:: INSTRUCTION ::
Pull every "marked" line out of the data below.

:: DATA SUPPLIED ::
__________________________________________________

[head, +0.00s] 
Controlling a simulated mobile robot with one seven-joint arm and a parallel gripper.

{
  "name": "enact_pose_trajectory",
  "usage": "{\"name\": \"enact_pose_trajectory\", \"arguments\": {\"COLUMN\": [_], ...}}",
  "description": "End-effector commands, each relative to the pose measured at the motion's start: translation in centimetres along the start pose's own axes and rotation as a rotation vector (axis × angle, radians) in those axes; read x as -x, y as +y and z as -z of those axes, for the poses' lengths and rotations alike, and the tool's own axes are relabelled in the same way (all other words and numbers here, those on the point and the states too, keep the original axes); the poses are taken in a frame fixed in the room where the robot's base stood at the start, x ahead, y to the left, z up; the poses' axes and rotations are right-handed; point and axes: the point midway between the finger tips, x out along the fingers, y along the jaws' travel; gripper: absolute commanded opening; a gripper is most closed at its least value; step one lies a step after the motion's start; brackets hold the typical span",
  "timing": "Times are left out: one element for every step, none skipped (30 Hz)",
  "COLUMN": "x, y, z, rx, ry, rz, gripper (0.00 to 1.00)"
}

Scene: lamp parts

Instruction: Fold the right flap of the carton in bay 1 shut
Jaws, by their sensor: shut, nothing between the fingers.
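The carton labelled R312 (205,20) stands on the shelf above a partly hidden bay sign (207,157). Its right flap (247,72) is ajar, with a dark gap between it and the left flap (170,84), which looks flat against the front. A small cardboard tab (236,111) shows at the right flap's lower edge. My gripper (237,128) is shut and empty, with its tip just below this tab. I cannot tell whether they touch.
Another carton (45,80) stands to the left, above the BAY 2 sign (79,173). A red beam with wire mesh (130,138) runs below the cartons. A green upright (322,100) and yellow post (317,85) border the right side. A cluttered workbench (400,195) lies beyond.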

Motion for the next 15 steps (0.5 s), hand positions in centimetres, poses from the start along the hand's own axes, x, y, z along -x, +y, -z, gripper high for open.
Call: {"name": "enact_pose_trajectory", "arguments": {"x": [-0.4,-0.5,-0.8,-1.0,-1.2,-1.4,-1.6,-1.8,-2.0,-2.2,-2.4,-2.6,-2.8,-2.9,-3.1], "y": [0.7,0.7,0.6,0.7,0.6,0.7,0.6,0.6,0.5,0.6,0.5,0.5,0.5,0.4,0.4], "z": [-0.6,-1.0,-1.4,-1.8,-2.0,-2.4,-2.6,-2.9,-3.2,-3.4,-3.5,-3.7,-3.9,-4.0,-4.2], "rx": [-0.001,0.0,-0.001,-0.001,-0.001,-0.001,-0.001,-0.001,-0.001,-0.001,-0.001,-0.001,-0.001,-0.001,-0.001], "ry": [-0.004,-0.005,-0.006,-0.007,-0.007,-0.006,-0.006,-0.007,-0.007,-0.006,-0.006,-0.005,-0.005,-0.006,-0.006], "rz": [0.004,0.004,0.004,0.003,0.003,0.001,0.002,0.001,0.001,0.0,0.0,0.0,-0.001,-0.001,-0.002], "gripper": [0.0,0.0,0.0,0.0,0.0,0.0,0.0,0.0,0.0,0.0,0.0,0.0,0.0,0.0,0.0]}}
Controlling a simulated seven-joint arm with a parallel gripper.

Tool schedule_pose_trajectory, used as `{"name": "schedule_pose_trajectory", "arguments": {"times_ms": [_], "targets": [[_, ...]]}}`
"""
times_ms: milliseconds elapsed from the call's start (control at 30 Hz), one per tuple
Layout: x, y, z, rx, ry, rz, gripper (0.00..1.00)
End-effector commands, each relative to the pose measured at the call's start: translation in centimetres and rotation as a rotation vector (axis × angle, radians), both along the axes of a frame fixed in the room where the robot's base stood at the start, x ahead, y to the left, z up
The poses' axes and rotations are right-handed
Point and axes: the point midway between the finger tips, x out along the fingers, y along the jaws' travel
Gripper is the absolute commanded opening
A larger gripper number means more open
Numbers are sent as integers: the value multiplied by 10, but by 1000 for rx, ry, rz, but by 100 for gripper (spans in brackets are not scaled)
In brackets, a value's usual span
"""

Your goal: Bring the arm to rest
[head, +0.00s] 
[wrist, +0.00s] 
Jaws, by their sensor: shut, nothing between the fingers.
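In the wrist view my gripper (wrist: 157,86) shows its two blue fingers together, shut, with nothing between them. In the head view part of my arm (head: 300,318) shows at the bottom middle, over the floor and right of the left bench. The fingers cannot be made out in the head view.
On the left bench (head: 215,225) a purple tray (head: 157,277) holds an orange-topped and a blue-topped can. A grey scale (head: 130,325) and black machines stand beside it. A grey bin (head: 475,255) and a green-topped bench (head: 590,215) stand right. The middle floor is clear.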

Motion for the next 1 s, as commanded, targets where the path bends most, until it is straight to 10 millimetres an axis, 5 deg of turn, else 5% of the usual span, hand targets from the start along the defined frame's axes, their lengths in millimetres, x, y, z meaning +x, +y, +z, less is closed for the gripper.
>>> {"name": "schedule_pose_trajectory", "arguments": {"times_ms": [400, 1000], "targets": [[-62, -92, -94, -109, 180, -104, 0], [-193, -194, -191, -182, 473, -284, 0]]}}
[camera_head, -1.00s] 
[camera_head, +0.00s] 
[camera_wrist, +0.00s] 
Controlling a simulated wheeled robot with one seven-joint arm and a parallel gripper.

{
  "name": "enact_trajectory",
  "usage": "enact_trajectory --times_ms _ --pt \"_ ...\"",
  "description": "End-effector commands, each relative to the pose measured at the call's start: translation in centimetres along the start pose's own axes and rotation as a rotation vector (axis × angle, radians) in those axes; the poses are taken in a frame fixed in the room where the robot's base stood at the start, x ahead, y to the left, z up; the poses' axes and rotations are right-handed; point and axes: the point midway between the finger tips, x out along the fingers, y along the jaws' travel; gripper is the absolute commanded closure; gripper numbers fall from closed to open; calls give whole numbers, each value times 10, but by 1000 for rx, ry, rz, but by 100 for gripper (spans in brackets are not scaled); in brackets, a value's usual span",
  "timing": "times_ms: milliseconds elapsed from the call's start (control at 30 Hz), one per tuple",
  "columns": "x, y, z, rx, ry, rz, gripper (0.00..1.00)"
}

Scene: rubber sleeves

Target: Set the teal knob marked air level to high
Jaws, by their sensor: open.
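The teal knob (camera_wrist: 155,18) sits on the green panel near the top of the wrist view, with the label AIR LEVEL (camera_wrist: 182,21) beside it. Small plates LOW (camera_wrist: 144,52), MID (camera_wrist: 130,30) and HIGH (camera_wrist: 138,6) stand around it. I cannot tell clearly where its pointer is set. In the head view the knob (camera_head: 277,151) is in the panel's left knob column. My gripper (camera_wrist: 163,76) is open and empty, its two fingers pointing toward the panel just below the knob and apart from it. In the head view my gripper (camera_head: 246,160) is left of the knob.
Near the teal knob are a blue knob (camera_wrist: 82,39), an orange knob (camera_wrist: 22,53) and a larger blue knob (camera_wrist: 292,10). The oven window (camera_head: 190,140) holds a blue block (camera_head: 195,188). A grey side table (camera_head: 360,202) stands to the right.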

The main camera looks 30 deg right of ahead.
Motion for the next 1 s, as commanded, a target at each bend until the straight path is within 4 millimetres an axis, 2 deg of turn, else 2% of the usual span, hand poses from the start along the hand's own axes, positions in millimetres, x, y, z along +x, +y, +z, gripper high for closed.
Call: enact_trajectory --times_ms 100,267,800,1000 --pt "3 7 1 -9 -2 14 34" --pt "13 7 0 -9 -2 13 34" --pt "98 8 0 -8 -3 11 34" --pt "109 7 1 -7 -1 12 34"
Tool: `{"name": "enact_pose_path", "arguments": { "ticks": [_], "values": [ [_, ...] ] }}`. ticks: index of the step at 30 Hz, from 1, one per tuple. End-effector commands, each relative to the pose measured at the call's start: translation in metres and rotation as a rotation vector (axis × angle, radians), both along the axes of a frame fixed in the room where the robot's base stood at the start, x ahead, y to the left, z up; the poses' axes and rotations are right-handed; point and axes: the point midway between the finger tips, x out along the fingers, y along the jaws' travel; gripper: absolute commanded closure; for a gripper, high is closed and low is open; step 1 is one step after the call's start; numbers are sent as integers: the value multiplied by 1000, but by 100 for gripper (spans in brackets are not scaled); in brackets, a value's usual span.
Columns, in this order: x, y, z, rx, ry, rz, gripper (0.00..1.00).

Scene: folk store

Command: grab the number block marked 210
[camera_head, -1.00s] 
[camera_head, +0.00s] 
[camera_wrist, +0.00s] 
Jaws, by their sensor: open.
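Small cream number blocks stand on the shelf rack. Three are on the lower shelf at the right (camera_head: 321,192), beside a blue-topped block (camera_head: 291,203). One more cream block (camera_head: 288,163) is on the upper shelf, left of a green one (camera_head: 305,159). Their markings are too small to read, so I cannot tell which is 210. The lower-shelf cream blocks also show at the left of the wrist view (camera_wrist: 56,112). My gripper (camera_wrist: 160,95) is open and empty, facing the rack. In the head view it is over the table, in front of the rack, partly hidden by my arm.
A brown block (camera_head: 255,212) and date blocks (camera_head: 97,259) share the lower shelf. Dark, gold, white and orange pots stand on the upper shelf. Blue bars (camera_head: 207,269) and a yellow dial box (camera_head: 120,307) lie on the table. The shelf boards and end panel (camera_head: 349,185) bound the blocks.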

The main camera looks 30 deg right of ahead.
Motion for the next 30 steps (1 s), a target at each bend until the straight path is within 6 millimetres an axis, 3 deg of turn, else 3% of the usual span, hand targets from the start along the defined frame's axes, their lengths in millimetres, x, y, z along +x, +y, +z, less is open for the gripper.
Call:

__________________________________________________

:: THE OUTPUT ::
Target: Set the teal knob marked air level to high
Command: grab the number block marked 210

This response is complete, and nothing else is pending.